§ Objective
Leaving out all pictures, copy exactly the lines from the one containing "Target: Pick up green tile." down to the one containing "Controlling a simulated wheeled", both of them included.

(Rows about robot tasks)
□ □ □ □ □ □ □
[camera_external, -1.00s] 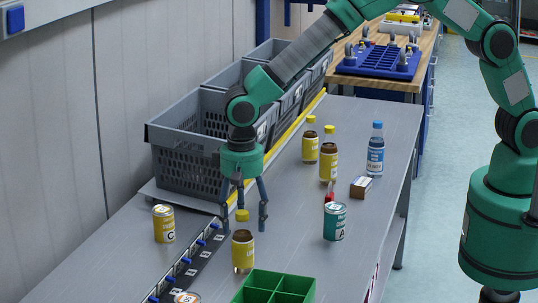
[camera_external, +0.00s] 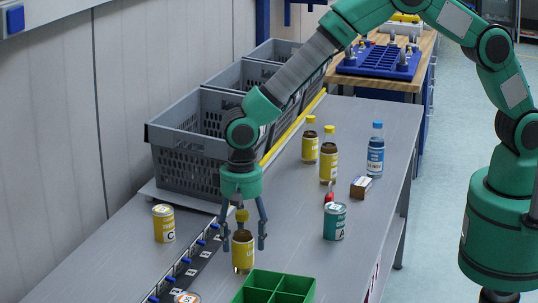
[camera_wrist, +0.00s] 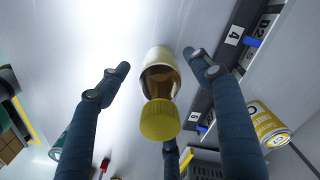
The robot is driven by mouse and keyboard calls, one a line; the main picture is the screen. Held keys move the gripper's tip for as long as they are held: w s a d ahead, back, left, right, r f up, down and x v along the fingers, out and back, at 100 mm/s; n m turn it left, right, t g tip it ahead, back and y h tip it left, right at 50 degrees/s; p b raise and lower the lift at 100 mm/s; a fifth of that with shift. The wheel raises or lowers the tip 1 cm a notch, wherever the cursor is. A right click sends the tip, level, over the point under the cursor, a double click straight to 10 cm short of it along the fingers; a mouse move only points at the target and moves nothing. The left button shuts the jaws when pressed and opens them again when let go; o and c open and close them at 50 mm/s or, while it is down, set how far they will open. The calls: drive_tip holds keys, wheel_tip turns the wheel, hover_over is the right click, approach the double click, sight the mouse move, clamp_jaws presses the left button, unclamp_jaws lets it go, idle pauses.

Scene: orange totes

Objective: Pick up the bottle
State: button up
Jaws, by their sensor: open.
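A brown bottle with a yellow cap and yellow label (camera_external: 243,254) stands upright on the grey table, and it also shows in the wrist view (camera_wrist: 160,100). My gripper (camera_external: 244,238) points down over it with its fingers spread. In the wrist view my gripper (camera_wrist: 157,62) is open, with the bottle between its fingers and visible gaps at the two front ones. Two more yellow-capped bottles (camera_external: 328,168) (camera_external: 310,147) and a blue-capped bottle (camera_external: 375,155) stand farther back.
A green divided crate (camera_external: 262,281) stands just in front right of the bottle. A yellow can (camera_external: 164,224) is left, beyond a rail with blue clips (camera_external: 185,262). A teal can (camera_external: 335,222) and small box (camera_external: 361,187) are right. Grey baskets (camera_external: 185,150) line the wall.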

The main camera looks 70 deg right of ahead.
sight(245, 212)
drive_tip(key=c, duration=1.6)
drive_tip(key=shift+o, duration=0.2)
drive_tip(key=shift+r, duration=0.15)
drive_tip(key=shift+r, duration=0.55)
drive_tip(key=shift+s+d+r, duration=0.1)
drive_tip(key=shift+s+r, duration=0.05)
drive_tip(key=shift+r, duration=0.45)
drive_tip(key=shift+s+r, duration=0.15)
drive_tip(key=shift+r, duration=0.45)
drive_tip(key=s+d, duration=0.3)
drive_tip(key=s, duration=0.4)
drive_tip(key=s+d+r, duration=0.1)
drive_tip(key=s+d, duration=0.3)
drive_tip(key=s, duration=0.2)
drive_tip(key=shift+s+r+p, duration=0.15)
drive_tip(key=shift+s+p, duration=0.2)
□ □ □ □ □ □ □
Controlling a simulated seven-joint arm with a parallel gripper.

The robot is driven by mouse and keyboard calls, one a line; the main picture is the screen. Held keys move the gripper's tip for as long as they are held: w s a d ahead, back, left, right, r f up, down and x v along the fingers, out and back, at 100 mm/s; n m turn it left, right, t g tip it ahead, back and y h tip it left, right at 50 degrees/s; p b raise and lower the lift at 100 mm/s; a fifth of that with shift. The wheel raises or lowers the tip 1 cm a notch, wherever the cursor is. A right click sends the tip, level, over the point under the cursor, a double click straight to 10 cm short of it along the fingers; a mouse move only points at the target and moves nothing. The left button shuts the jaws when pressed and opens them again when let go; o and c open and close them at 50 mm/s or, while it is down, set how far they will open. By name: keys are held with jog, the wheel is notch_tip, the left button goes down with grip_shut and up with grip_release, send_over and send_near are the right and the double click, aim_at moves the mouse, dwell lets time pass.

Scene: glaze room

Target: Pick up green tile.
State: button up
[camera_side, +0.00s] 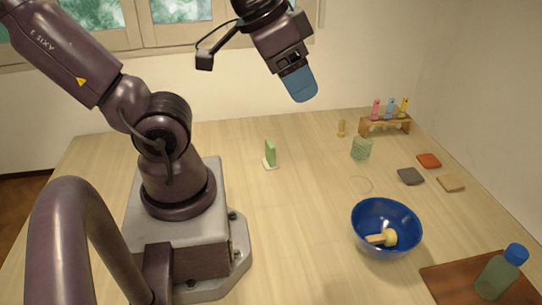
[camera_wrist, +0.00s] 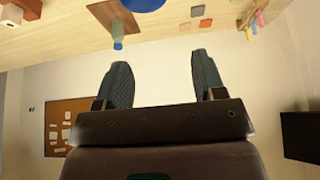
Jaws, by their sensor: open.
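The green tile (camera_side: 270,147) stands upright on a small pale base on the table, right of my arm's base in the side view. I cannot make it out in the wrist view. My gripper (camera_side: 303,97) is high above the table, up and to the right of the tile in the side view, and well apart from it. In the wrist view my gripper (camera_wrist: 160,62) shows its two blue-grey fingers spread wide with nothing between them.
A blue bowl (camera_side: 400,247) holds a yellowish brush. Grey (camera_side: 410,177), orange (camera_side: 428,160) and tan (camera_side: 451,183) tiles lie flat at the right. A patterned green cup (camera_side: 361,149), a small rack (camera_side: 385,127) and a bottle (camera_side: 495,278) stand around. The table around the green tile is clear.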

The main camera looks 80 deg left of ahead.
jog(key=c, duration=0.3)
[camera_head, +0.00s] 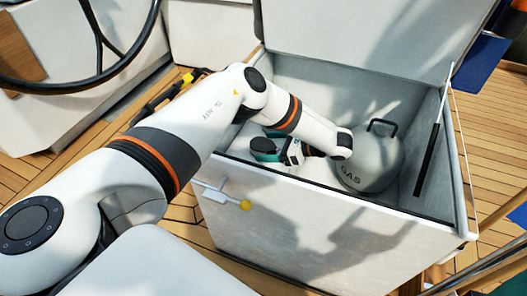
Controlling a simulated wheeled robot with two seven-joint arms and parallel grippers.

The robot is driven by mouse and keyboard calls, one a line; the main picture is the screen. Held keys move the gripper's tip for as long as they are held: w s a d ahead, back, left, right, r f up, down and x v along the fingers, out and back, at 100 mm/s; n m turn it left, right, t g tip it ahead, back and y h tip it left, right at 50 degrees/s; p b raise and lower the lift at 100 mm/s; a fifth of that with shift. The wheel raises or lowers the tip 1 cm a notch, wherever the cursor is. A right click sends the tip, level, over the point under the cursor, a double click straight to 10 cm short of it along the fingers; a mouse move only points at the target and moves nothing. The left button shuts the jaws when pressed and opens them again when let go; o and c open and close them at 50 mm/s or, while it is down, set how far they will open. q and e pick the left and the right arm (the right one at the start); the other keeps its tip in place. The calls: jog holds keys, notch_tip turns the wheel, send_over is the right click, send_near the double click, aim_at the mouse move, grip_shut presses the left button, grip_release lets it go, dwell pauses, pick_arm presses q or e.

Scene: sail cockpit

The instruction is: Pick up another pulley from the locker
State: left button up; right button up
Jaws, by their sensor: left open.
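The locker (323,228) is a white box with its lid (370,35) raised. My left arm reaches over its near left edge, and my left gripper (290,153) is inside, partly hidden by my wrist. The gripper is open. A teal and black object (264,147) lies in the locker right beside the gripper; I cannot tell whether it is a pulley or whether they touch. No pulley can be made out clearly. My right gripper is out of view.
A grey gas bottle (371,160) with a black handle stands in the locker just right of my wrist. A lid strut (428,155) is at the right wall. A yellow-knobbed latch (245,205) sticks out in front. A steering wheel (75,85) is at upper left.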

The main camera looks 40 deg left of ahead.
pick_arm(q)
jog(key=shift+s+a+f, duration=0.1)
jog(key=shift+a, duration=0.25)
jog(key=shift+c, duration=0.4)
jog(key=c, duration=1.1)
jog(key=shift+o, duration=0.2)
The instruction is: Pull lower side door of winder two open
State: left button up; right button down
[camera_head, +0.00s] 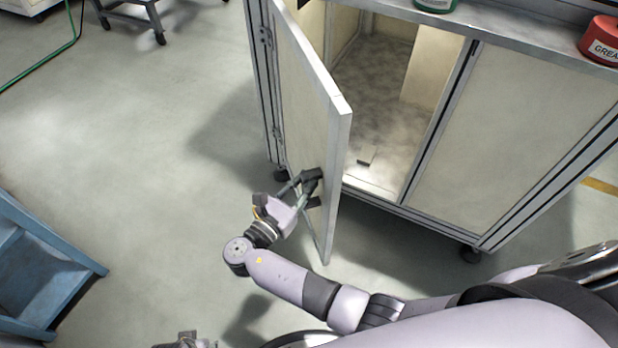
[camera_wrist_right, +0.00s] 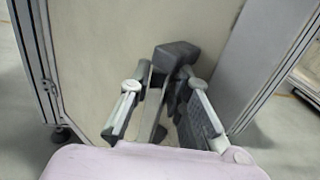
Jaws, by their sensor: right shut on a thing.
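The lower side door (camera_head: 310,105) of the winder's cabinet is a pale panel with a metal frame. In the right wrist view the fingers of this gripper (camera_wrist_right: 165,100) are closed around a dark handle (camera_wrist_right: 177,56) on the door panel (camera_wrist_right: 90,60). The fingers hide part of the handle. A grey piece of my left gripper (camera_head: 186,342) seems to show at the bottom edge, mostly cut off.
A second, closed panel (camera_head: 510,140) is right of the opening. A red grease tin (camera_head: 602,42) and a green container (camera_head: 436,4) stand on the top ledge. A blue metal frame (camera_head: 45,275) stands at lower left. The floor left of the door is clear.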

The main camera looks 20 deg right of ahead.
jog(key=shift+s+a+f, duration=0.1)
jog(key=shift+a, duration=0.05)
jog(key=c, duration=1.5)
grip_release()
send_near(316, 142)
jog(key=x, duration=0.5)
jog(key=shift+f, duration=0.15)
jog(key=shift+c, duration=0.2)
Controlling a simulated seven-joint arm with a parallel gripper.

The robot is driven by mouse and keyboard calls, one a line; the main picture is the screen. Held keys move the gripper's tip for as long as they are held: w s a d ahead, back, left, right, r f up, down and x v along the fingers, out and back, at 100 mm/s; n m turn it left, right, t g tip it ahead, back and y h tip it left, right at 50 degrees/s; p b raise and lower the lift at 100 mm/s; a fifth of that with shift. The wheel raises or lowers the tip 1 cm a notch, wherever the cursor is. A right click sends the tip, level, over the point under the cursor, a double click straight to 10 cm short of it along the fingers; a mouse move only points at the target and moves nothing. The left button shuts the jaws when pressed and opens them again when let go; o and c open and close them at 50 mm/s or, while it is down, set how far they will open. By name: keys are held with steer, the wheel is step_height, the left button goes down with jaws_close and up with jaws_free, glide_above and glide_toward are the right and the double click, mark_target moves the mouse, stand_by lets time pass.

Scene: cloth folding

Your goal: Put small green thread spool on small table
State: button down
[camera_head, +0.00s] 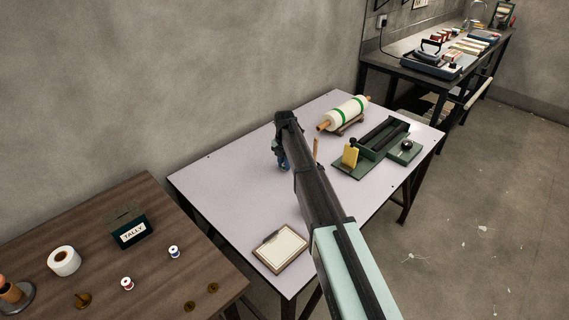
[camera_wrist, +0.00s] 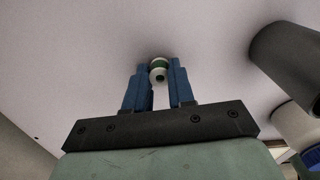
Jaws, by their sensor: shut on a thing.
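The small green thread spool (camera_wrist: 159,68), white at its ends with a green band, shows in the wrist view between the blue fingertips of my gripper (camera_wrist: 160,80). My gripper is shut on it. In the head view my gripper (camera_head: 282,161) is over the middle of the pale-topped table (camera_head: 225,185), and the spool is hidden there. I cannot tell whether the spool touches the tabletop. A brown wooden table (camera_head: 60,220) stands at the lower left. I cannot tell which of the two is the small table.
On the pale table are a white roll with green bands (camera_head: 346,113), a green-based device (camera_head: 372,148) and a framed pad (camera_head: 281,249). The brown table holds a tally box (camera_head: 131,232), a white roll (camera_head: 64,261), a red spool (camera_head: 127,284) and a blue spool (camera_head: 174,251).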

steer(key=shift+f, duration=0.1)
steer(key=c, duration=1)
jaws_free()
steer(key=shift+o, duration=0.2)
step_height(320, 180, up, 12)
□ □ □ □ □ □ □
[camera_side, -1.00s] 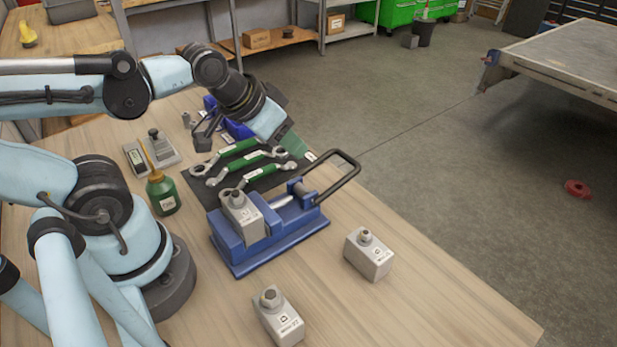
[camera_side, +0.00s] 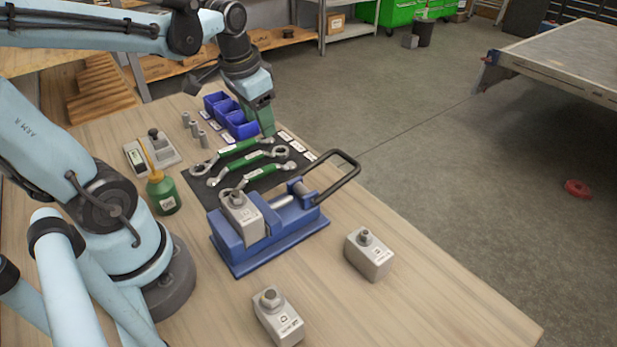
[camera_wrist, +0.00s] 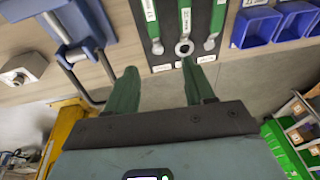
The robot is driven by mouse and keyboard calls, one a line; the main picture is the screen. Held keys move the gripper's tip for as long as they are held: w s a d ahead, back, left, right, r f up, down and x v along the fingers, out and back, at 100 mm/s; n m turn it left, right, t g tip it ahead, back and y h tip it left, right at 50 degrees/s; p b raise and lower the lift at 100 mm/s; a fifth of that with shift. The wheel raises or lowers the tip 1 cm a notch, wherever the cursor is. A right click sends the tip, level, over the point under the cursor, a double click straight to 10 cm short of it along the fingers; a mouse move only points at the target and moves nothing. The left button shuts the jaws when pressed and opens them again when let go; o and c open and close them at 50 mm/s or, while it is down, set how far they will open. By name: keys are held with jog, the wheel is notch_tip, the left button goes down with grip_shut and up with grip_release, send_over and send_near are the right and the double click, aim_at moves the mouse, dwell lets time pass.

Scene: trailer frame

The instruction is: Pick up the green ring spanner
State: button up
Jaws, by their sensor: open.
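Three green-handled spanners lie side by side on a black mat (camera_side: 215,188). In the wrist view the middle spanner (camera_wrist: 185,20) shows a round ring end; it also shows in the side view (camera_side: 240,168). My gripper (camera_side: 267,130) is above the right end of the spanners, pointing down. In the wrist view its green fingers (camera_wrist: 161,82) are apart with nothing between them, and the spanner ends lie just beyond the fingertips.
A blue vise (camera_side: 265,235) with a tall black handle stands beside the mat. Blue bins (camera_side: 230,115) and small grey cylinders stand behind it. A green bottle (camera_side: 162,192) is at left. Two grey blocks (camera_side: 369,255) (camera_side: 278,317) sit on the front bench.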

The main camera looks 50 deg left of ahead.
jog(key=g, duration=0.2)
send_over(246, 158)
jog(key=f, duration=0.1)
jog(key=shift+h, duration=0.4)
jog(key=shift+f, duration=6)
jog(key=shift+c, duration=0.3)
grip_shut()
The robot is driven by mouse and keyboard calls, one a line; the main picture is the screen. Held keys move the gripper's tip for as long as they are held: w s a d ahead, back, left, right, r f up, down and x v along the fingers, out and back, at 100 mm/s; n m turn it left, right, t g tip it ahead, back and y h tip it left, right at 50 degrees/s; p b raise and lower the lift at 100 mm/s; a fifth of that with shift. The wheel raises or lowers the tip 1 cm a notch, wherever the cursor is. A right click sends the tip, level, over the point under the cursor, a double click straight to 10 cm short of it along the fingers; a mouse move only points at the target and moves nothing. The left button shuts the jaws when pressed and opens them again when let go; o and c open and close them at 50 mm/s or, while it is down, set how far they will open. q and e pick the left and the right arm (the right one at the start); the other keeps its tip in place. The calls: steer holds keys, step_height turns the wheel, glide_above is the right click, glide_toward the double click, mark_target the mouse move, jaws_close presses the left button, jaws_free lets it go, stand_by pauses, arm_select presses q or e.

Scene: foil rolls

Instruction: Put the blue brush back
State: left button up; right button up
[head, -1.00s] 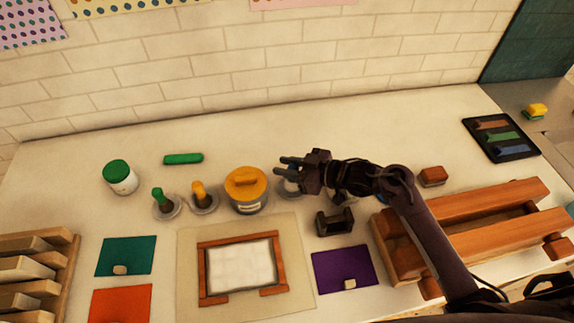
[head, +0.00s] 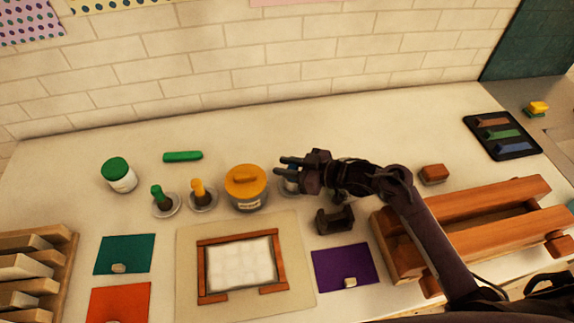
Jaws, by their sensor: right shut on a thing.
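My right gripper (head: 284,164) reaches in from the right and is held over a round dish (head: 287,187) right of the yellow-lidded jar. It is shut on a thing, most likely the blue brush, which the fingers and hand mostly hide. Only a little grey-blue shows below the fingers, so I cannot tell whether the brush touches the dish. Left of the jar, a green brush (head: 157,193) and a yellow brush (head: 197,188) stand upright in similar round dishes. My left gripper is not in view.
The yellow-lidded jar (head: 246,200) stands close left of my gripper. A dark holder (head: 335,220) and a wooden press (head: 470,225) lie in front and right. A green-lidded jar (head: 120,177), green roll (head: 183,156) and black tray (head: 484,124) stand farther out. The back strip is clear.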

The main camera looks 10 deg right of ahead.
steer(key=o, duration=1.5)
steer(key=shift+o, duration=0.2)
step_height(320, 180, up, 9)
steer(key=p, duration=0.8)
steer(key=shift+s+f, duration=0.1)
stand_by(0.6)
□ □ □ □ □ □ □
§ Solution to this task
Target: Pick up green tile.
State: button up
[camera_side, +0.00s] 
[camera_wrist, +0.00s] 
Jaws, by their sensor: open.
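The green tile (camera_side: 270,147) stands upright on a small pale base on the table, right of my arm's base in the side view. I cannot make it out in the wrist view. My gripper (camera_side: 303,97) is high above the table, up and to the right of the tile in the side view, and well apart from it. In the wrist view my gripper (camera_wrist: 160,62) shows its two blue-grey fingers spread wide with nothing between them.
A blue bowl (camera_side: 400,247) holds a yellowish brush. Grey (camera_side: 410,177), orange (camera_side: 428,160) and tan (camera_side: 451,183) tiles lie flat at the right. A patterned green cup (camera_side: 361,149), a small rack (camera_side: 385,127) and a bottle (camera_side: 495,278) stand around. The table around the green tile is clear.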

The main camera looks 80 deg left of ahead.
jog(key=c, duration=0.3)
[camera_head, +0.00s] 
Controlling a simulated wheeled robot with two seven-joint arms and parallel grippers.

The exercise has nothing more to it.